第二,普通人感受到的经济增长大概率会放缓。第二次工业革命期间,大规模生产线提高了劳动者的生产效率和收入。收入分配差距的缩小只在一战和二战之间发生过,有学者将其归功于大萧条带来的大挤压(Great compression)。大规模失业、破产,股市血本无归,最后大家都穷,但也更平等。其实战争自身也起到很大作用,贵族世家(Old money)被重新洗牌。另外,一战之后全球化被逆转。全球化加剧收入分配不平等,这是目前反全球化的经济基础,具体体现在两个地方,一是进口货物,直接进口外国货物,相当于间接增加劳动力供给(Imported labor);二是移民更是直接增加劳动供给,打压工资水平。我判断第四次工业革命会加剧“赢者通吃”(图11)。以互联网产业化和工业智能化为特征的第四次工业革命更可能只是让少数人受益,用霍金的话来说,未来可能只剩下“最有关爱心、创造力或管理能力的角色(only the most caring, creative or supervisory roles)”。


图11  赢者通吃/长尾分布图

资料来源:Martin Ford (2015). Riseof the Robots。

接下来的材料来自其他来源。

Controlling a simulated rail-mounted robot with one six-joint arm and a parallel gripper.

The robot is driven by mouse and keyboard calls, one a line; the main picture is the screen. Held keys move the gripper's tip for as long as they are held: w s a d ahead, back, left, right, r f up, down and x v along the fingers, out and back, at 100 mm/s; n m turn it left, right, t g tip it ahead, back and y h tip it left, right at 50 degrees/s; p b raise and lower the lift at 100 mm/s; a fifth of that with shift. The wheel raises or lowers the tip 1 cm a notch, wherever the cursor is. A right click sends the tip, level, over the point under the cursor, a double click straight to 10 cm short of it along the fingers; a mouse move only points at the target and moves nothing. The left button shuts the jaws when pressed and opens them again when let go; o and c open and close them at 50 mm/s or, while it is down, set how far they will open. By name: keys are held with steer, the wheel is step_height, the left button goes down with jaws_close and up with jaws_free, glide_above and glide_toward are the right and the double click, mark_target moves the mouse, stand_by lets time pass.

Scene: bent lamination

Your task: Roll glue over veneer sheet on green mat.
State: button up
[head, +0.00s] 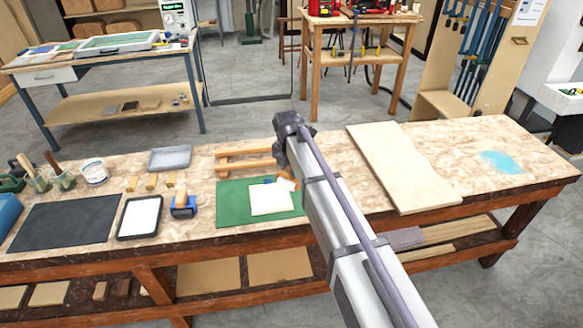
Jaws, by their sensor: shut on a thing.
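The green mat (229,208) lies on the workbench near the middle. A pale veneer sheet (268,203) lies on it. A small orange-brown and white piece (287,183), with a bit of blue beside it, shows at the sheet's far right edge; it may be part of a roller, but I cannot tell. My arm crosses in front from the lower right and hides the right part of the mat. My gripper is hidden behind the arm, so its hold does not show. A black-rimmed tray with white content (140,217) stands left of the mat.
A blue holder with a wooden piece (185,206) stands between tray and mat. A dark mat (65,222), a grey tray (170,158) and jars with brushes lie left. Wooden bars (245,164) lie behind the mat. A large pale board (402,165) lies right.

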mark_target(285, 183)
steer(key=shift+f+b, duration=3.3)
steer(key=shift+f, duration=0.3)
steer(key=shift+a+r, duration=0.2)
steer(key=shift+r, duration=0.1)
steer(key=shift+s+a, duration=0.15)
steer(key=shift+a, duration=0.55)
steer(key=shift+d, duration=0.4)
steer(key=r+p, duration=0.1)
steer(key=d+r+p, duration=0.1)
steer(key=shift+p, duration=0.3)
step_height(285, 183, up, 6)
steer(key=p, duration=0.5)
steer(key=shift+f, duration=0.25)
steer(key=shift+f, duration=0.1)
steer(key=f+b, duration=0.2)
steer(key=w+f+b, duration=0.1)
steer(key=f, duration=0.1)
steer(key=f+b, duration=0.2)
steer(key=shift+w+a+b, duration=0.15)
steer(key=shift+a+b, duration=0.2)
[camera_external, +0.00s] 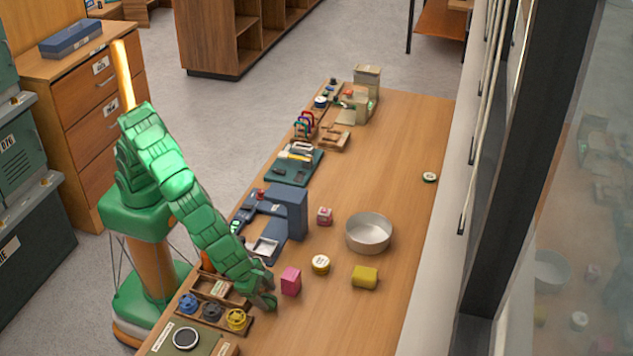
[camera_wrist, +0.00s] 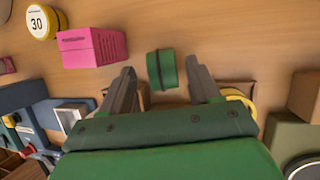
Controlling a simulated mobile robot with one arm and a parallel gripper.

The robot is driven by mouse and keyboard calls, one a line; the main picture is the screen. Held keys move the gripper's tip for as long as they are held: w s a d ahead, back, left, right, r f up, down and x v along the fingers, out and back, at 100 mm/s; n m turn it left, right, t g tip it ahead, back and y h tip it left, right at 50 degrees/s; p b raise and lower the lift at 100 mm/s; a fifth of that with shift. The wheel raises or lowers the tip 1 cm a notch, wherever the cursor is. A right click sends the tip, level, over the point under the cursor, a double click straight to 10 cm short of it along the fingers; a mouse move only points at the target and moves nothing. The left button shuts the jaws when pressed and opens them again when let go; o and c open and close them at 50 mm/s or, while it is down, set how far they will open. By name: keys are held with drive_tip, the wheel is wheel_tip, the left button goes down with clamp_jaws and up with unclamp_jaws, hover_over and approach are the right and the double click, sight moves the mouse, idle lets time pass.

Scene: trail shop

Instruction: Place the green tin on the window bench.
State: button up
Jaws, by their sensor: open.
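The green tin (camera_wrist: 162,69) shows in the wrist view as a small dark green cylinder over the bare wood, in line with the gap between my fingertips. My gripper (camera_wrist: 160,66) is open, with one finger on each side of the tin in the picture. I see a gap on both sides, but cannot tell how far the tips are from the tin in depth. In the external view my gripper (camera_external: 265,297) is low over the near part of the window bench (camera_external: 400,150). The tin cannot be made out there, with my gripper in front.
A pink block (camera_external: 291,281) stands close to my gripper. Beyond it are a round yellow-and-white tin (camera_external: 320,265), a yellow block (camera_external: 365,277) and a pale bowl (camera_external: 369,233). A wooden tray with spools (camera_external: 211,311) is to the left. Bare bench lies at the right.

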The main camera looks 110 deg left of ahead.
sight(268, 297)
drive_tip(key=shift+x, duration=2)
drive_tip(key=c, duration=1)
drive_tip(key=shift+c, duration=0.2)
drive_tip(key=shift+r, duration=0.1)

第三,美国仍将处于创新前沿,政策调整不可避免。历史上创新前沿不一定是生产前沿,Gordon列出的重大发明中有很多德国和英国人发明的,但转换成生产力是在美国。从发明到应用需要基础设施和市场:汽车和自来水都需要网络,自来水的普及从1801年费城第一个城市用水系统开始经历了大约100年,污水处理则是1900年以后的事。背后的原因是什么?我认为是更活跃的市场经济、发达的人力资本和创新投入。今天,创新前沿愈发是生产前沿。越来越多的重大发明是在美国做出,如Amazon,Facebook和Apple等。背后的原因又是什么?我认为是R&D 投入和鼓励创新的机制(风投和拜杜法案),精英教育,人口仍然相对年轻和大量的移民流入。

处在创新前沿以内的国家怎么办?肯定是引进、模仿和吸收,还有可能有后发优势。但如果前沿真的停滞不前,真正的挑战在于如何培育内生创新能力和应对创新所必需的人才和市场竞争。我想首先是人口政策,要进一步放开,没有人是万万不行的;其次是创新政策,仅有人还是不够的,创新能力和灵感的激发(Idea generating)需要聚集人才和相应的激励机制;再就是教育政策,我们应关注教育公平和教育有效性;最后是分配政策,加强普通人的获得感。